Short of actually burning dollar bills, running electricity through a resistor to make heat is the most expensive way to make heat.
Apples and Oranges. I said electricity is more efficient, which it is. Cost comparisons are a completely different and rather complex analysis.
Electric resistance heat is the last resort. People heat their homes with gas, oil or heat pumps because they are all less costly ways of doing it.
Nobody uses an electric water heater if gas is an option.
That depends on the price of fuel available fuels and the cost of a Kilowatt; both of which have a great deal of regional variance.
Someone living in Arizona and drawing power from Hoover Dam might well come to a different conclusion than someone living in the OH/PA/WV region.
More importantly, I believe we are talking about a BOAT, not a house. I'll come back to that.
You may make the argument that 100% of the electricity used to heat water (or a building) goes into making heat...
Not MAY make. DID make. And it's not an argument, it is a simple statement of fact, no more remarkable that observing that the Earth's gravity at sea level is approximately 9.8 Meters/Second/Second.
...but how was that electricity produced? In most parts of the country it is produced by burning fuel to make heat to make steam to turn a generator to produce electricity. Then, it is delivered over hundreds of miles of wire with some loss to be converted back to heat.

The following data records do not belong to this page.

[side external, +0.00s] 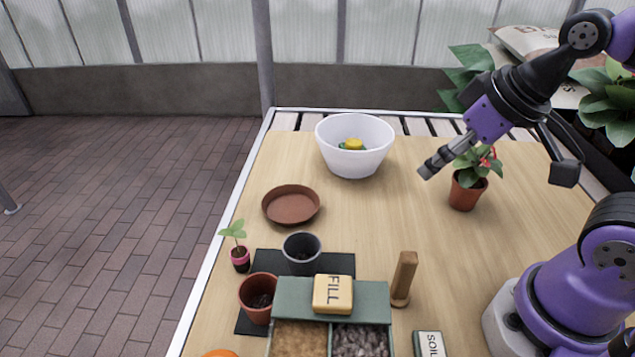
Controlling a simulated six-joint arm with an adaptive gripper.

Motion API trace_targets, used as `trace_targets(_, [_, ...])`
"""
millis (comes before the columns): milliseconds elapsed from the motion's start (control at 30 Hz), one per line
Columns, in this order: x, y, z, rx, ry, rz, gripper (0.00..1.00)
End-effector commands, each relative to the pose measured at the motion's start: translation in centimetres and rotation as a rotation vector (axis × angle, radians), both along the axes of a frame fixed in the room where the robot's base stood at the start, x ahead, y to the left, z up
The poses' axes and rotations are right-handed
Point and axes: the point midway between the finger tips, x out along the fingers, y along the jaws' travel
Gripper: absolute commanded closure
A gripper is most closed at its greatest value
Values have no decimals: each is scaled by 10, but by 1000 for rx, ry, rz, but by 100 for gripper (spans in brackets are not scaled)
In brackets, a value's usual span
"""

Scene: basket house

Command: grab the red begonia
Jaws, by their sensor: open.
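The red begonia (467,183) stands upright in a terracotta pot on the right side of the table. Its green leaves and red flowers show partly behind my gripper. My gripper (424,173) is open and empty. It points down and to the left in the picture, above the table, with its fingertips to the left of the begonia's leaves. In this view the gripper body overlaps the plant's top left. I cannot tell how far apart they are in depth.
A white bowl (355,165) with yellow and green items stands at the back. A brown saucer (291,205), a seedling (239,257), a grey pot (302,265), a terracotta pot (256,308) and a green tray (375,302) with a FILL block (333,294) are nearer. The table middle is clear.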

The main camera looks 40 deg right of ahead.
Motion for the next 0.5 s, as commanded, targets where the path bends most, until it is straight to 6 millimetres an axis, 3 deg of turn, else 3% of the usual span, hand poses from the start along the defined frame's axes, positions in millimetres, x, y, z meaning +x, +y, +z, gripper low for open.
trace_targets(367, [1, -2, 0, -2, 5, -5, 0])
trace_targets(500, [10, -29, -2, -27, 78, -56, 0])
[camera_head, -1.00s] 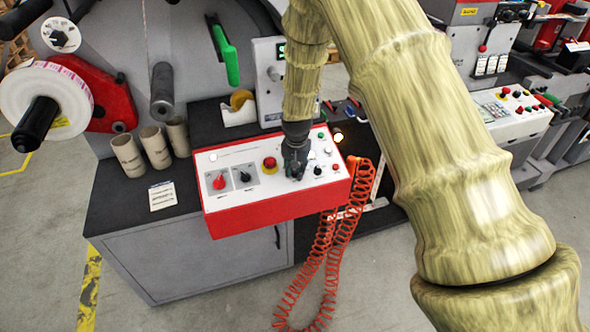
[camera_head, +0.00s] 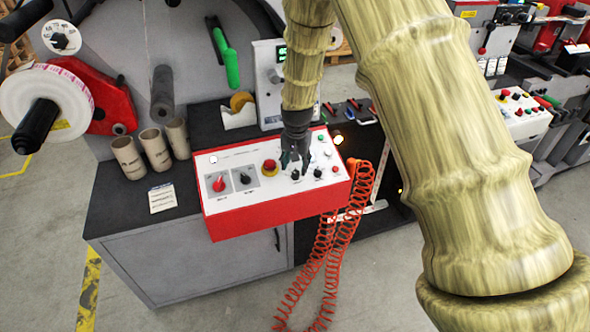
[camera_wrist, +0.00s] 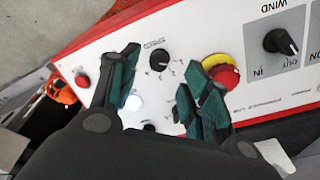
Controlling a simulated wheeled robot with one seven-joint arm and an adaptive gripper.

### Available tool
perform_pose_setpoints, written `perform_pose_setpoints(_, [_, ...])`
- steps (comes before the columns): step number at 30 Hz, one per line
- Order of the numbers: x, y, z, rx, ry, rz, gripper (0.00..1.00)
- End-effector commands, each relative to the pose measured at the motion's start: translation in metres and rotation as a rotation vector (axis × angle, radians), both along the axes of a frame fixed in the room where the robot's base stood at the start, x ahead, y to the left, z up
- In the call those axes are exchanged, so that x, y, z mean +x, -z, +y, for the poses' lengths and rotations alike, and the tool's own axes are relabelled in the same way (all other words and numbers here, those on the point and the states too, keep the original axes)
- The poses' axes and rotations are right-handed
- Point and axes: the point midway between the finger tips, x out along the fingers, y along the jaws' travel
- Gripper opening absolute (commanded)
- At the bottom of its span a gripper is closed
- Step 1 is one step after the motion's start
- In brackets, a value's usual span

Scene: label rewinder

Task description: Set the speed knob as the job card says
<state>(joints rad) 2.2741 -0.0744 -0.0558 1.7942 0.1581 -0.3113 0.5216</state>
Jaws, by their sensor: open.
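The control box (camera_head: 262,215) has a white top panel and red sides and stands on the dark bench. A black knob with a printed scale (camera_wrist: 159,58) lies between and beyond my fingertips in the wrist view; it also shows in the head view (camera_head: 295,174). Its label is too small to read, so I cannot confirm that it is the speed knob. My gripper (camera_head: 295,158) is open above the panel, its dark green fingers (camera_wrist: 160,75) apart and holding nothing. A white printed card (camera_head: 162,197) lies on the bench left of the box; its text is unreadable.
A red emergency button on yellow (camera_head: 270,167) stands close left of my gripper. Several cardboard cores (camera_head: 157,150) stand behind the card. An orange coiled hose (camera_head: 325,255) hangs at the box's right.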

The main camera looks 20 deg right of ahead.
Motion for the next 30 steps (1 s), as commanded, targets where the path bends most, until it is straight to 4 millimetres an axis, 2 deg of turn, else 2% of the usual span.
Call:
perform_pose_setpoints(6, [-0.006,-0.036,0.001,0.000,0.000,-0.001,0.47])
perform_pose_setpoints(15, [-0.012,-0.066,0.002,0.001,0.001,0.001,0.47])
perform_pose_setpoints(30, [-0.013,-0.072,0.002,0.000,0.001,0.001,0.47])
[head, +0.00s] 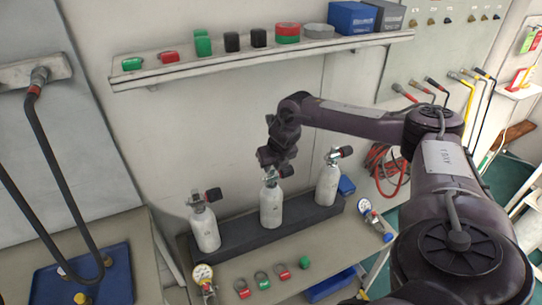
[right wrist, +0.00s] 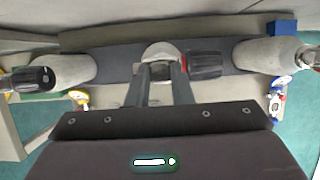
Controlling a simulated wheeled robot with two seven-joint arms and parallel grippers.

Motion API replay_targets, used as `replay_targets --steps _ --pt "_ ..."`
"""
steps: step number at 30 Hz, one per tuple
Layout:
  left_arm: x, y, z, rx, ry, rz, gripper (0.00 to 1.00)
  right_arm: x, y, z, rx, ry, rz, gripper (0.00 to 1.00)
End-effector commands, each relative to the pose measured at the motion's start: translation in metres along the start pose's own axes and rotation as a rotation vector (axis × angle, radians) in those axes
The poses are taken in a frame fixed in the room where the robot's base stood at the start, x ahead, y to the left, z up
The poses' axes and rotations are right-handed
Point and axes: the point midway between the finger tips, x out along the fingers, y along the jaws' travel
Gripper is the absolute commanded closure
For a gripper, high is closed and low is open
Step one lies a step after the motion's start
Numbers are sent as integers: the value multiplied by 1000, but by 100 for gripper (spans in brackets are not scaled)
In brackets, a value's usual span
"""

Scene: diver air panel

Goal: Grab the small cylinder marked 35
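Three small white cylinders with metal valves and dark knobs stand upright in a dark rack (head: 240,232): a left one (head: 205,230), a middle one (head: 271,208) and a right one (head: 327,184). No number is readable on any of them, so I cannot tell which is marked 35. My right gripper (head: 270,172) is at the top of the middle cylinder, hiding part of its valve. In the right wrist view its fingers (right wrist: 161,72) stand apart, one on each side of the middle cylinder's valve; contact is unclear. My left gripper is out of view.
A gauge (head: 203,277) and coloured rings (head: 263,280) lie on the bench before the rack. Another gauge (head: 375,219) is at the right. A wall shelf (head: 260,59) with small boxes is above. Red hose (head: 385,165) hangs right, and a blue tray (head: 85,278) is left.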

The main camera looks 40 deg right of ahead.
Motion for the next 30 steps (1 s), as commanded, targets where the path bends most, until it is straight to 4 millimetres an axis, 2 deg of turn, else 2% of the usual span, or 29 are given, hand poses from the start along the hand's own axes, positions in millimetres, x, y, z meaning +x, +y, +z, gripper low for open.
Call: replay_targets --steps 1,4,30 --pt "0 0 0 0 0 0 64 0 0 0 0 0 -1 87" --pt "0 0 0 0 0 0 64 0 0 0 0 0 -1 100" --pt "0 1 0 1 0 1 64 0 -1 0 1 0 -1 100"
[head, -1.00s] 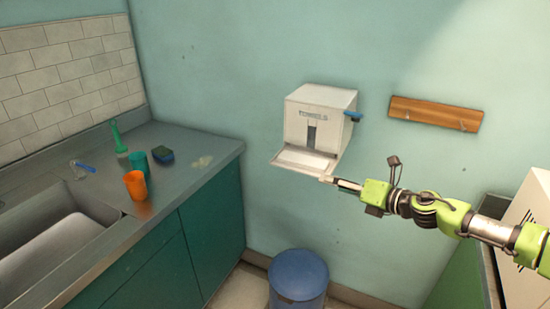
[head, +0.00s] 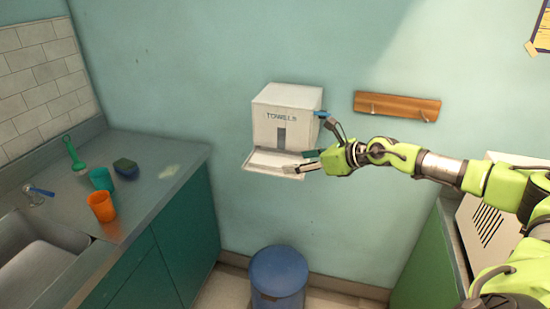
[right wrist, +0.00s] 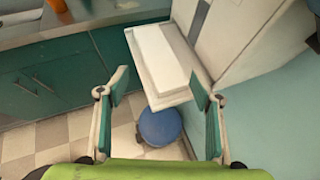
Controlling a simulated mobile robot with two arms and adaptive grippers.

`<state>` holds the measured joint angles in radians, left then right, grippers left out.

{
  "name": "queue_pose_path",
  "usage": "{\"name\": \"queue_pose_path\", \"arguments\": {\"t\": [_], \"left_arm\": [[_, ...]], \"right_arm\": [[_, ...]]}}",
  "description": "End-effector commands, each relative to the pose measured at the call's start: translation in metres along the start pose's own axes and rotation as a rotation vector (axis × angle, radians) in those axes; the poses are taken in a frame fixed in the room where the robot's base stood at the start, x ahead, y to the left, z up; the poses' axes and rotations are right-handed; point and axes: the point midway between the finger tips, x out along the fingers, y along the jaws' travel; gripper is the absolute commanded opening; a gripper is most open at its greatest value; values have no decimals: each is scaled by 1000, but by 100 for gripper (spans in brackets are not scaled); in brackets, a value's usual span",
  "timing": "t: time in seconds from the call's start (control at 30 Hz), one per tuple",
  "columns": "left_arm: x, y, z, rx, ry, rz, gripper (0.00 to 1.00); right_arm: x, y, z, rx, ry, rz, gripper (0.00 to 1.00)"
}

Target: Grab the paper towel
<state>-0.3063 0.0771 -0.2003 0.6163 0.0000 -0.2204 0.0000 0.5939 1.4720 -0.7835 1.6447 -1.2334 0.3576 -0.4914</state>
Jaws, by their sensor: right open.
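The white towel dispenser (head: 265,103), marked TOWELS, hangs on the wall. A white paper towel (head: 275,159) lies flat on its open lower tray (head: 262,169); in the right wrist view the towel (right wrist: 160,55) shows as a pale rectangle within the tray's rim (right wrist: 137,58). My right gripper (head: 305,161) is at the tray's right end, coming in from the right. In the right wrist view its two fingers (right wrist: 160,88) are spread wide, with nothing between them but the tray's near end beyond. My left gripper is not in view.
A blue lever (head: 322,114) sticks out at the dispenser's right side. A blue bin (head: 278,275) stands below. A wooden hook rail (head: 397,104) is on the wall.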

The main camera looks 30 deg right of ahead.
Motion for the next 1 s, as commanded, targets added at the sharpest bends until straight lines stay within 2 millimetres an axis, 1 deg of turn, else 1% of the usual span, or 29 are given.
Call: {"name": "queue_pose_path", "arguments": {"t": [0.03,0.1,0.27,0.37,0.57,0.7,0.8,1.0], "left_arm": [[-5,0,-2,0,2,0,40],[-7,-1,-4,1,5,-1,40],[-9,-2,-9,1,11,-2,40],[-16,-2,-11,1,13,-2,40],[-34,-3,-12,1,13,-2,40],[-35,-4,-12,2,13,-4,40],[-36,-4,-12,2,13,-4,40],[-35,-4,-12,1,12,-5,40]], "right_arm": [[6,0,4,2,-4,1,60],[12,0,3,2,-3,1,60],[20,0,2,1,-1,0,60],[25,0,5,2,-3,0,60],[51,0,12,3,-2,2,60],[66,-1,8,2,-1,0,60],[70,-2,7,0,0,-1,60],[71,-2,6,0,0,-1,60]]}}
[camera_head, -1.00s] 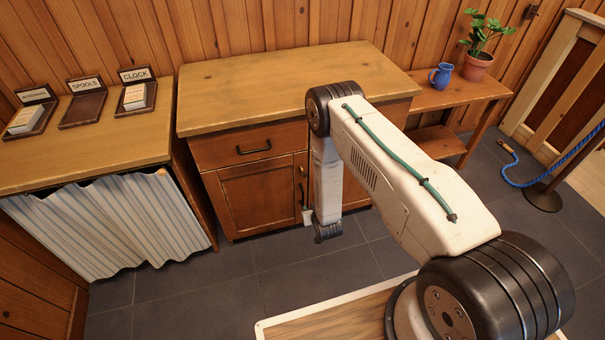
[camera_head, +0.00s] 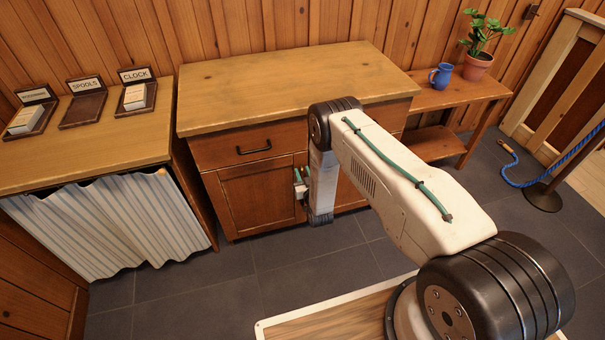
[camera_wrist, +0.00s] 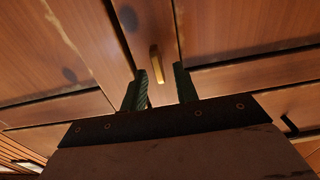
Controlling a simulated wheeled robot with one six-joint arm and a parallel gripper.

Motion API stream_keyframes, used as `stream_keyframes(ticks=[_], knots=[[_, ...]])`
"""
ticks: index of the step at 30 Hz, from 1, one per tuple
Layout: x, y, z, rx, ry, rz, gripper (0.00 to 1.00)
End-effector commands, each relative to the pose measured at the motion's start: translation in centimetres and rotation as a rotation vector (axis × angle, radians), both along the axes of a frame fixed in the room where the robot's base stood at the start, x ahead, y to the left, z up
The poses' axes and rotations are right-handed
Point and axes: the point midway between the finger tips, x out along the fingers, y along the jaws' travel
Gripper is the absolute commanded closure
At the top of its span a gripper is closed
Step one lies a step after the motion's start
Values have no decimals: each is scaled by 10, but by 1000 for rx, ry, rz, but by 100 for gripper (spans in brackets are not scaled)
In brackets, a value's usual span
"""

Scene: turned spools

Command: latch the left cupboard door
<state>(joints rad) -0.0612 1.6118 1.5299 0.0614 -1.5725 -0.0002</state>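The left cupboard door (camera_head: 255,198) is in the lower front of the wooden cabinet and looks shut or nearly shut; I cannot tell if it is fully flush. My gripper (camera_head: 300,181) is at the right edge of this door, in front of the seam between the doors, partly hidden by my arm.
Above the doors is a drawer with a dark handle (camera_head: 254,149), which juts out near my gripper; the wrist view also shows a dark handle (camera_wrist: 289,125). A curtained counter (camera_head: 105,225) stands at left, a low side table (camera_head: 455,97) at right. Floor in front is clear.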

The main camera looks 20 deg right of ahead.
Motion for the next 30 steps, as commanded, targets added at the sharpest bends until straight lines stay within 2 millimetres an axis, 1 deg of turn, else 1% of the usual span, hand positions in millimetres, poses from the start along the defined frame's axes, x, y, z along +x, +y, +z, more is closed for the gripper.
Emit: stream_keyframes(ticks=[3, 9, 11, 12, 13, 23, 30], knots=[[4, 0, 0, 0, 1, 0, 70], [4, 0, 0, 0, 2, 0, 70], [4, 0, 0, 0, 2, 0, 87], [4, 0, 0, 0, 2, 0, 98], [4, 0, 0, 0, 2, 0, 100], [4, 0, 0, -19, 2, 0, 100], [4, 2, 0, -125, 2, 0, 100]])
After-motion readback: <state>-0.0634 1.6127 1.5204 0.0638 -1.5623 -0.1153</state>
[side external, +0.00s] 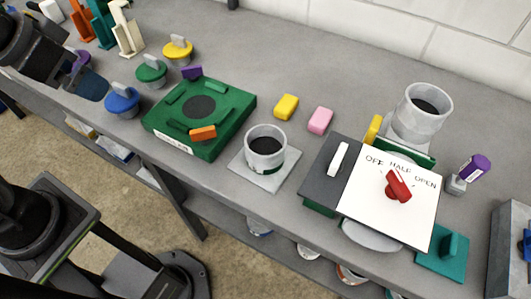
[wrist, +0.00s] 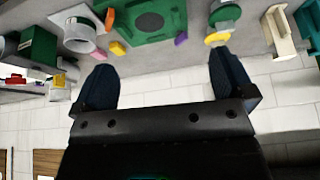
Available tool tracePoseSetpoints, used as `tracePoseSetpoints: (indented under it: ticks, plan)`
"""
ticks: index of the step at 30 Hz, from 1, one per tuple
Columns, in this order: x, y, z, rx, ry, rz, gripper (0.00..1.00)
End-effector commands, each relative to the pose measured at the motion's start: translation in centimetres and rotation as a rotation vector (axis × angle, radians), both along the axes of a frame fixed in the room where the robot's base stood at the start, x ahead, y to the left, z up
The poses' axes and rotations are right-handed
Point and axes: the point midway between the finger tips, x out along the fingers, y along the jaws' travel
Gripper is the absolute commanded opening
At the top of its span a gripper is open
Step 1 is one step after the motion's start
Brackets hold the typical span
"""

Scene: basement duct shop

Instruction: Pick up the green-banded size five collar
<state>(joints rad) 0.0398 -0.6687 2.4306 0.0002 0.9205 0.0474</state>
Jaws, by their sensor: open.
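A short grey collar (side external: 265,150) stands upright on a pale square plate (side external: 284,170), with a small green mark low on its side. It also shows at the upper left of the wrist view (wrist: 78,38). A second grey collar (side external: 424,108) stands at the right behind the panel. No size marking is readable on either. My gripper (wrist: 160,62) is open and empty, its dark fingers wide apart. In the side view it is at the upper left, partly cut off, well away from both collars.
A green box (side external: 228,110) with an orange piece is left of the plate. Yellow (side external: 286,107) and pink (side external: 320,121) blocks lie behind. A white dial panel (side external: 385,215) with a red knob stands right. Coloured knobbed discs (side external: 151,70) line the left. Bare bench lies behind.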

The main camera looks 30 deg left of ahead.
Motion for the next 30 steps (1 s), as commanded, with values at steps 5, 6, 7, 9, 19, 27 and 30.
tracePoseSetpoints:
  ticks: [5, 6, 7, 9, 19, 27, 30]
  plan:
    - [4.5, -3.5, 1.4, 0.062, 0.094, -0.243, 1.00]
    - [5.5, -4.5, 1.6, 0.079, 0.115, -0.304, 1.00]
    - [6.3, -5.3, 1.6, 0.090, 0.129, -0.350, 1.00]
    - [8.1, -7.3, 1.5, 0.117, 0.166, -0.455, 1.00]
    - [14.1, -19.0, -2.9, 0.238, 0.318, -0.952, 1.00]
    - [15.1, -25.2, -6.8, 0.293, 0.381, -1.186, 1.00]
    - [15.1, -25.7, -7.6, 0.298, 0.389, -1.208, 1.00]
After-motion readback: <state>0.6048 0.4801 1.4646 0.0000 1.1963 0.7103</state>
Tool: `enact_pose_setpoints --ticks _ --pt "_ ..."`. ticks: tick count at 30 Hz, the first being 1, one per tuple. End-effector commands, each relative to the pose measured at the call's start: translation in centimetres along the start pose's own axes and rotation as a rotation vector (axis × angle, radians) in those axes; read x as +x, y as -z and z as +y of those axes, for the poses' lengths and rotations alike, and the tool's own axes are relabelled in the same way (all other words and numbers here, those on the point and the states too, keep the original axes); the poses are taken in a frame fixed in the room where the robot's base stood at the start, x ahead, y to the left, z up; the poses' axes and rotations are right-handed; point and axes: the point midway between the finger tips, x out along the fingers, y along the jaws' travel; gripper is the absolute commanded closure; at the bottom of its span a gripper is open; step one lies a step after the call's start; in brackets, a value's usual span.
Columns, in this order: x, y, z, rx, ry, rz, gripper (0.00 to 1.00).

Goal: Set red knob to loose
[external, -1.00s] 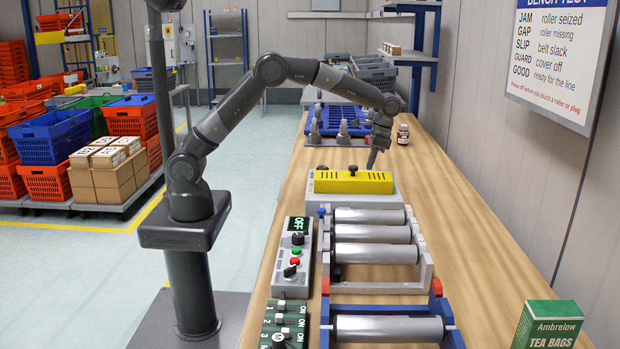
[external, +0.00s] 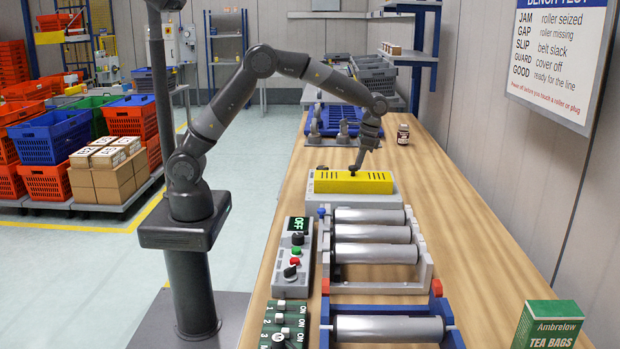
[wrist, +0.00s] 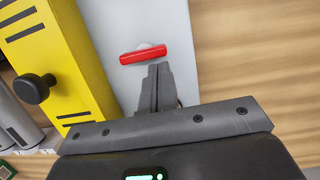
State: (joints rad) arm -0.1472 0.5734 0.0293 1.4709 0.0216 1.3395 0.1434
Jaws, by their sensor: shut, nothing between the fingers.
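The red knob (wrist: 143,54) is a short red bar on a white mount, on the light grey top of a unit in the wrist view. It lies nearly crosswise in that view; no markings around it are readable. My gripper (wrist: 157,70) is shut and empty, its fingertips just below the red knob in that view; I cannot tell whether they touch it. In the external view my gripper (external: 355,170) is low behind the yellow cover (external: 338,185), which also shows in the wrist view (wrist: 60,45). The red knob cannot be made out in the external view.
A black knob (wrist: 34,88) stands on the yellow cover, close to the gripper. A roller frame (external: 425,265) is in front, and a control box (external: 293,285) reading OFF is at left. A brown jar (external: 403,134) stands behind. The bench's right side is mostly clear.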

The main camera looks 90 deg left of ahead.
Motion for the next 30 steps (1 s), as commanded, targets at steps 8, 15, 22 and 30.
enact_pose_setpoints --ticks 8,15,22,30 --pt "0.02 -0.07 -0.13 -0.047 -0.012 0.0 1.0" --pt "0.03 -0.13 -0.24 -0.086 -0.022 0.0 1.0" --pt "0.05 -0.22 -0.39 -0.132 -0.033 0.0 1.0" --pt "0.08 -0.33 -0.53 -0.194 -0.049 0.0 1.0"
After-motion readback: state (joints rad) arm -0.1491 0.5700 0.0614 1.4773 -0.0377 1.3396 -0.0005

As I said, we're not talking about use in a building on dry land, we're talking about use in a boat. There is therefore, no production of steam, no "Grid Production" generator to turn, and no "Hundreds of Miles" of wire loss to contend with. Nor, for that matter are there transformers, switch yards and all the other accoutrement of a land based power grid.
I was very clear that my understanding of the marine application of this technology was limited and I wished mainly to point out that regardless of whether you use combustion or electricity that it would take quite a bit of energy to heat water quickly enough to give a flow rate of several gallons per minute.
Now think of the your last sentence - You advocate burning diesel or gasoline to produce heat to rotate a generator to produce electricity to run through a resistor to produce heat to heat water. Think about that for a minute.
I did think about it. Respectfully, you should follow your own advice.
In the first place, I didn't "advocate" anything. I merely made a few simple and (I thought), non-controversial observations.
In the SECOND place, if YOU would "think about that for a minute" it might occur to you that unless you are on a sailboat without any backup motive power or electrical generation capacity at all, that you are ALREADY carrying gasoline or diesel and you ALREADY have a generator on board.
Simplest and most efficient - put the flame under the water and be done with it. Only when that cannot be done should another solution be considered.
You know, I am practically a complete land-lubber whose only boating experience has been on a lake; but it seems to me that adding an electrical tankless water heater to a boat that ALREADY has electrical generation capabilities and is ALREADY carrying liquid fuel for that purpose is a lot simpler than adding ANOTHER tank to carry a gaseous fuel to fuel a propane powered "on demand" heater.
Not to mention that a tankless water heater isn't a BBQ. It needs quite a bit more flow capacity to do it's job, which a 20lb BBQ won't provide. At a minimum you'll need a 100 pound tank, and even there... as it gets lower the pressure and flow volume drop. Which will happen faster than you think, because a hundred pound tank holds less than 20 gallons of propane.
So NOW we're talking about adding propane tanks to hold the fuel. Probably three or four 100 pound tanks on a manifold system. Which of course will need to be refueled on a regular basis.
Now as I said, MY only experience with boats in on a Lake. So I don't know... Is a propane pumping station a common thing at the marina's you frequent?